If you want to change the world,
pick up your pen and write.
It's my new favorite quote that I found three weeks ago. I have it written, in my hand, on a dry erase board in my office. It gives me hope.
When I was 17, I thought I could change the world. No, I really thought I could. I even declared such on a college scholarship application. However, decades later, my inner mantra has faded like my eyesight. I'm a bit jaded. I wonder if life is passing me by on this change-the-world thing. I've read Revelation and I know who the world-changer is and how it's all going down.
In the meantime, before the Apocalypse occurs, this new favorite quote is dwelling in my psyche and changing my pessimistic perspective. Can I really effect change at this late date? If I can't go somewhere and fight injustice in person, could my writing deliver the TKO necessary to right the wrong? Is Martin Luther correct? Do I dare dust off my buried, deflated dreams and put my pen to work?
This week in reading your writing, I came across a post with a link to an article that reinforced the concept of how powerful the written word is. I am changed having read it.

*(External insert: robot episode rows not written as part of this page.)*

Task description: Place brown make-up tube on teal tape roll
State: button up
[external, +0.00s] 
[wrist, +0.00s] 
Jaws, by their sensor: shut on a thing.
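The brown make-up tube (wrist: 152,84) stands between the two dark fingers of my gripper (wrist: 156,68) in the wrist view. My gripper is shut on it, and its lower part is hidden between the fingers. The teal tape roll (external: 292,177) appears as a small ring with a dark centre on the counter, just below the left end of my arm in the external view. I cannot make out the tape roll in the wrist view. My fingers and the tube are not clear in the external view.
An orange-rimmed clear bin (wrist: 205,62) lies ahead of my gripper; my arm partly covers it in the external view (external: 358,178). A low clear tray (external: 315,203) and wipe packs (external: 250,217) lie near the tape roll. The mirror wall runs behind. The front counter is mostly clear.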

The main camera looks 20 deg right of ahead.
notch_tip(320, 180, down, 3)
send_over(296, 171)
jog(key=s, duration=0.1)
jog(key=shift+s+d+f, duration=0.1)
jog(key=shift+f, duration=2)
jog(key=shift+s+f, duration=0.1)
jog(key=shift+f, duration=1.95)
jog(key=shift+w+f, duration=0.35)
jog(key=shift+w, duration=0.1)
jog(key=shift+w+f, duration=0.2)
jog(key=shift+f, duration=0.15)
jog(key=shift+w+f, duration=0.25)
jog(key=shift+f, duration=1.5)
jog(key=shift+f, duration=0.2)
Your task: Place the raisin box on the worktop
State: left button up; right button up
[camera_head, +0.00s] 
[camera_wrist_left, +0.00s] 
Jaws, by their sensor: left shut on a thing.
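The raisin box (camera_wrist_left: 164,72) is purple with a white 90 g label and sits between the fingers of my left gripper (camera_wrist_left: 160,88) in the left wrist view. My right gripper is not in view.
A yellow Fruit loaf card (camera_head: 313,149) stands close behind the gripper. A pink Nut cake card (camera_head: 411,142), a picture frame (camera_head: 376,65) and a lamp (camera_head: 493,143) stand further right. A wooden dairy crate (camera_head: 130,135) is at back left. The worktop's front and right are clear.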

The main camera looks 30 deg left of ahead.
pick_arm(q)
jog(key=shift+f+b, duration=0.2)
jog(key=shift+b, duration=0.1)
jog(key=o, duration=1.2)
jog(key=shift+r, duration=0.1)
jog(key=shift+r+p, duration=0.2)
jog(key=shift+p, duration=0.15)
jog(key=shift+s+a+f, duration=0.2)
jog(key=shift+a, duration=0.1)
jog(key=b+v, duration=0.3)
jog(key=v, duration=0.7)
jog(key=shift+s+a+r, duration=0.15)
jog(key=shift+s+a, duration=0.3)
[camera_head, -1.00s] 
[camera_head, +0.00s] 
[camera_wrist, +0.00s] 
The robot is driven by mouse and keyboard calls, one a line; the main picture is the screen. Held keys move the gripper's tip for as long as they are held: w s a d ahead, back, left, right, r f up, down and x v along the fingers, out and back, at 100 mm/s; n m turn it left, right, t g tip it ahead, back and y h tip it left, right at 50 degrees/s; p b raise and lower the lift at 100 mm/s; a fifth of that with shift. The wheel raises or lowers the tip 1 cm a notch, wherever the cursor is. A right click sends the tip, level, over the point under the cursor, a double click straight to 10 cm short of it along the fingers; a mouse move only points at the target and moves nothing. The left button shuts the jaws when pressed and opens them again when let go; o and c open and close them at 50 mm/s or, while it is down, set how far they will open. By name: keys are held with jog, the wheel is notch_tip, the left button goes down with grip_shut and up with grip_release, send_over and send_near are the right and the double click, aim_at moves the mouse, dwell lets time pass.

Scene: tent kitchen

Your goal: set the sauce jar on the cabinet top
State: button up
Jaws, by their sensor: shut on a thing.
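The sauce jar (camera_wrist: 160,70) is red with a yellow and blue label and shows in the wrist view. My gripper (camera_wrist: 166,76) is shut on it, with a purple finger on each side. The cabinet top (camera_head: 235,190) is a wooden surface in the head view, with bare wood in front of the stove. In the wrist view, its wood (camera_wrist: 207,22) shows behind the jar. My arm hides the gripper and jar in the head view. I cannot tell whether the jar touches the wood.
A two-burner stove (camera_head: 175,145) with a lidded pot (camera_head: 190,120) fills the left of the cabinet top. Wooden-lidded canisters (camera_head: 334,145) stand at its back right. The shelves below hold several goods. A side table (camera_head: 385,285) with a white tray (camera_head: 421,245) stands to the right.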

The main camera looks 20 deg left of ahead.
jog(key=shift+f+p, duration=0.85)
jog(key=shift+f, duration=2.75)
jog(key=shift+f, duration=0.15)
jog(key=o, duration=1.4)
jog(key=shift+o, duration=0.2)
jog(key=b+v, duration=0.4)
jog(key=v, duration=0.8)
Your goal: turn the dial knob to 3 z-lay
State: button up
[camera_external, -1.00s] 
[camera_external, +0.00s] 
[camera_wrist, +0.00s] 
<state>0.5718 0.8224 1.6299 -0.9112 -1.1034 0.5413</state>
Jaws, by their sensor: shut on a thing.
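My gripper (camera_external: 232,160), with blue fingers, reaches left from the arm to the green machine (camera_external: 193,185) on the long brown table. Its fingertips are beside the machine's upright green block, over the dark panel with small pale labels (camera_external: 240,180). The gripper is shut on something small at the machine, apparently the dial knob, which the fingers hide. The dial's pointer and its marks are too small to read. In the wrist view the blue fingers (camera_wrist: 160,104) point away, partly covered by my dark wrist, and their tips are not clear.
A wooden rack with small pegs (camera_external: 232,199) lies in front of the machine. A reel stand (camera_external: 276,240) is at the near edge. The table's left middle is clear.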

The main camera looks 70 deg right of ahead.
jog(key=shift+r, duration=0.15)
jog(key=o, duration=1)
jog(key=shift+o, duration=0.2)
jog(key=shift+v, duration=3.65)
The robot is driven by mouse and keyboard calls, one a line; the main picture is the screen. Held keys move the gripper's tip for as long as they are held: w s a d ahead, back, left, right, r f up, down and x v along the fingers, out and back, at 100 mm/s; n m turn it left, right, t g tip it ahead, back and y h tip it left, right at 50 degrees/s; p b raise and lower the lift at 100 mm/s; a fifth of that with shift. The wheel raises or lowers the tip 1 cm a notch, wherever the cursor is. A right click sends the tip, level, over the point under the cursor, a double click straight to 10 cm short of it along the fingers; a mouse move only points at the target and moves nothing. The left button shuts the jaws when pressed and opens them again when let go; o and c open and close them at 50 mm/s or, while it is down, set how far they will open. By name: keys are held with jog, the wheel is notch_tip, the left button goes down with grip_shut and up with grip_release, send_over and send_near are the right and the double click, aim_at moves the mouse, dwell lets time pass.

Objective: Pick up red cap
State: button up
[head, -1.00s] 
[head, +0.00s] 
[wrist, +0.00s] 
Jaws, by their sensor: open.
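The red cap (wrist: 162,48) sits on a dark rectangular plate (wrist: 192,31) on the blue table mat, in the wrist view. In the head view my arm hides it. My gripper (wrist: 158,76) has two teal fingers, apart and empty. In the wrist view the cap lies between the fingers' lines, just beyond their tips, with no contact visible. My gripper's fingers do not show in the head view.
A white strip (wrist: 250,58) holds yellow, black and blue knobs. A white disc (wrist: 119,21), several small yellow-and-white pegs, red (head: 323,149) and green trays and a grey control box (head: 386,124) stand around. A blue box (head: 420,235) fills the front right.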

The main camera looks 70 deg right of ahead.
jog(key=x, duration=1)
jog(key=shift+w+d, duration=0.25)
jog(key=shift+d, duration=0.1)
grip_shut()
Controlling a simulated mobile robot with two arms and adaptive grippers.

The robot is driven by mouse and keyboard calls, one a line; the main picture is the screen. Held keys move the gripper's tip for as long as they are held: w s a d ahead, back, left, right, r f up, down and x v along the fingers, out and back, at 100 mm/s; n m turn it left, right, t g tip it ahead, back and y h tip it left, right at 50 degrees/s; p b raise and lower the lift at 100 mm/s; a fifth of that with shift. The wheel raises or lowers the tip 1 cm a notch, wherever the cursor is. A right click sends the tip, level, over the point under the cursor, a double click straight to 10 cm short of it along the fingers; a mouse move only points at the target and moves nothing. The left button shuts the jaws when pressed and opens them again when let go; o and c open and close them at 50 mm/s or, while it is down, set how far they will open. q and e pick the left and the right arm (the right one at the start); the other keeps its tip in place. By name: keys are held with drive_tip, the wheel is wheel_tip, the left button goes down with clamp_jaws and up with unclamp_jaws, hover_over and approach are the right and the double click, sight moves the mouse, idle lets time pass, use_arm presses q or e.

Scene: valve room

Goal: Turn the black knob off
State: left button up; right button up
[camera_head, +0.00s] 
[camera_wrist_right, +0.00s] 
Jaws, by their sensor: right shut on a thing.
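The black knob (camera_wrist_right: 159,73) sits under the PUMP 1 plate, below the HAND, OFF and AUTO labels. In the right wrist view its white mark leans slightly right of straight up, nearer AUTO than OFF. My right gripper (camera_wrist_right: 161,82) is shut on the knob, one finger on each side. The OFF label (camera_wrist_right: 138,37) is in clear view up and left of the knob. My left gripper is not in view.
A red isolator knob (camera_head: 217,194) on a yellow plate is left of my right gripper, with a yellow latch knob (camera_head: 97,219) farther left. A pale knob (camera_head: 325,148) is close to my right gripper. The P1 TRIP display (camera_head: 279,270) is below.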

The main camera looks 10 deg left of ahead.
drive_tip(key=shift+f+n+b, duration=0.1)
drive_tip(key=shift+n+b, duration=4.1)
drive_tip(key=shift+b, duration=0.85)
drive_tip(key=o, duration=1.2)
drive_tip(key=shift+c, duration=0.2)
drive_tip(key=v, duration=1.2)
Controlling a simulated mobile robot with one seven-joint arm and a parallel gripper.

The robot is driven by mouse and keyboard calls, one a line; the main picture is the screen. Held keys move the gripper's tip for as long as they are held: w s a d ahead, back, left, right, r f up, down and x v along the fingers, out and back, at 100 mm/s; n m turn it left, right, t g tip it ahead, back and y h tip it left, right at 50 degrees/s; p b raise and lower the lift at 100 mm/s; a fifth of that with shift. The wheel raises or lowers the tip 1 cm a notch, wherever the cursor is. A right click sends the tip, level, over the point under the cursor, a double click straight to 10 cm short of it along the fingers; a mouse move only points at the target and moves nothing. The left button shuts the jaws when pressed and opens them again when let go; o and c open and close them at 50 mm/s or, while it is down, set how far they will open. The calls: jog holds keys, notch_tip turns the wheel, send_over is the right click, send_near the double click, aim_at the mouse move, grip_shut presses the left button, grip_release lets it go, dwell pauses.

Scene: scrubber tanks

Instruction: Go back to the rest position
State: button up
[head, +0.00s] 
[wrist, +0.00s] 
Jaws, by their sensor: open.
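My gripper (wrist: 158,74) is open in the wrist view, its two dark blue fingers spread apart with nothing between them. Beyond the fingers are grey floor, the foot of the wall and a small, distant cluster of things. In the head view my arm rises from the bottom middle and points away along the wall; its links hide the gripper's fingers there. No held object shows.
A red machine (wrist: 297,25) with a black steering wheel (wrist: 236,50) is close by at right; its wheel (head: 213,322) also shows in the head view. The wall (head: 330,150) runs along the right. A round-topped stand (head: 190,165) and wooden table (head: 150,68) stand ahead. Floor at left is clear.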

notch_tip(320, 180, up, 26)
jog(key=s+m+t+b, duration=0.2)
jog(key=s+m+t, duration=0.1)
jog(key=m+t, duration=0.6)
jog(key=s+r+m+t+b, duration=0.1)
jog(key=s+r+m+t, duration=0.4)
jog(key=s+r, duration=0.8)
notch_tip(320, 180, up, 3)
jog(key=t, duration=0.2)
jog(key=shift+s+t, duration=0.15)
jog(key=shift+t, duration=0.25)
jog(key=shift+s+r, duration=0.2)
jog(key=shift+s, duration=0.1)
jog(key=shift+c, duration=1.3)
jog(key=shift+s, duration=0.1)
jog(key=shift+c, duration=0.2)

Wendy, who serves in Japan, linked her readers to the blog post, "After Shocks," by Philip Yancey, that gives his account of the aftermath of the tsunami that hit Japan on March 11, 2011. Like Martin Luther, Philip Yancey is quite influential in his writings. This week, he unknowingly becomes our mentor.
By reading his post, I would like to point out several things Mr. Yancey does that could make your writing effective as you tell your global stories.
1. He educates and reminds the reader with his research and use of facts. He sets the stage by reporting in the first few paragraphs the details of the tsunami; he brings in scientific principles throughout the article; he accurately reports the numbers of deaths, locations, debris totals.
2. He then weaves in the human side of the tsunami with stories, quotes, and photos. Note how these personal stories are written: not over the top, no excessive use of adjectives. The reader is not manipulated by the writer; she is moved by the simple telling of the story.
3. He personally enters in throughout the course of the post...and writes with the hope of changing the world: "May we not forget Japan."
I would love to read about what's happening in your corner of the globe with stories written like Mr. Yancey's. Although he crafted his post to end with a call to action, I think I came to that conclusion somewhere in the middle of the article.
Good writing stirs our hearts, daresay, changes us and the world we live in.